Society was vertically structured - top down. The individual didn't matter. Life didn't matter. What was important was the survival of the herd. Power was characterized in such societies by violence and expressed by extreme wealth - all at the top.
That's tribalism! It was believed - wrongly so - that this was the only way the human race could survive. And so for thousands of years, the entire human race, save the top layer, literally scratched in the dirt.
Consider that as late as 1750, over half the people in Paris were destitute and living in the streets. Virtually everything they could produce was being consumed to provide them with food. Famine was a way of life. Plagues struck with frightening regularity. It was widely discussed in intellectual circles that the only way in which the quality of human life might be advanced was through a plague that would decimate the population.
In England things were no different. In 1750, the infant mortality rate among ordinary people was over 80 per cent. It was not uncommon for a mother to bear as many as a dozen children before her own young death, and not a single one would survive to adulthood. In fact, a common practice was to give the first two sons the same name because it was certain one of them would not survive childhood.

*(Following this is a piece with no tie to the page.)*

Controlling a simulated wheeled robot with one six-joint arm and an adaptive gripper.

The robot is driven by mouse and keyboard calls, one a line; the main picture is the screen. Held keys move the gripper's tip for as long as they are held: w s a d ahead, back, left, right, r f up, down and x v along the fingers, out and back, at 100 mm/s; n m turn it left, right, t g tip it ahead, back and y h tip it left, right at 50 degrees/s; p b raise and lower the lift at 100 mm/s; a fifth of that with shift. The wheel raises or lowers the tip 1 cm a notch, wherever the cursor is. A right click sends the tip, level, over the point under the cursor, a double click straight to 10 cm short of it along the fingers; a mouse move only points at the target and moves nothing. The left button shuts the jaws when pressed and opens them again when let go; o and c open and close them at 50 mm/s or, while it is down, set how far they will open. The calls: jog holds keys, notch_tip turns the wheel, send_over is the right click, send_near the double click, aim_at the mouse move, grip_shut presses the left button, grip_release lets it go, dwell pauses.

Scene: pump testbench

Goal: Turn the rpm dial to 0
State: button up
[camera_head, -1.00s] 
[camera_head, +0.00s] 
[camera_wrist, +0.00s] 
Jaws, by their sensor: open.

In 1700, England and Wales had an estimated population of 5.5 million and conditions were horrendous. In 1750, the population had grown by 1 million and conditions hadn't changed. But when the first census occurred in 1801, there were 9 million people, an increase of 40 per cent in the last half of the century. Only 30 years later, in 1831, the population by census was over 14 million people, a further increase of over 50 per cent. They didn't lose their birth control devices. There was a dramatic fall in the death rate coupled with a greater supply of food!
All this happened because there was a change in attitude towards the individual human being. And Freemasonry, once it was purged of the Jacobitism that had politicized the early craft, had a part in what happened.
So why is there now prosperity and peace, at least in Western Society? Something changed! And it is imperative that we identify what happened because unless we know what happened, we could lose it. In fact, we are losing it!
An Epiphany?
What had happened was that the focus of society shifted. It was essentially a religious change in world-view that brought about the most incredible change in culture and social order in the history of the human race. It occurred in the western world, out of the Judeo-Christian moral code - the ecclesiastical code. The notion that had dominated human history - that the collective was sovereign - was no longer paramount. Now what really mattered was the individual.
This change was based on the evolving world-view that life was sacred because life was God-given. Life was not given to the collective, not given to the divine king or pharaoh. Life was given by God to every individual on earth equally, and life is sacred because it is God-given.
There was an awakening to the fact that there is an order to the universe because it is God-created. Out of that faith in an ordered universe, in which a Creator gave life to every individual on this earth, a sacredness developed towards human life that had never existed before. No longer was the collective sovereign. No longer was the tribe most important. The new world-view was that the individual was sovereign because he was the creation of God, and therefore his life was sacred.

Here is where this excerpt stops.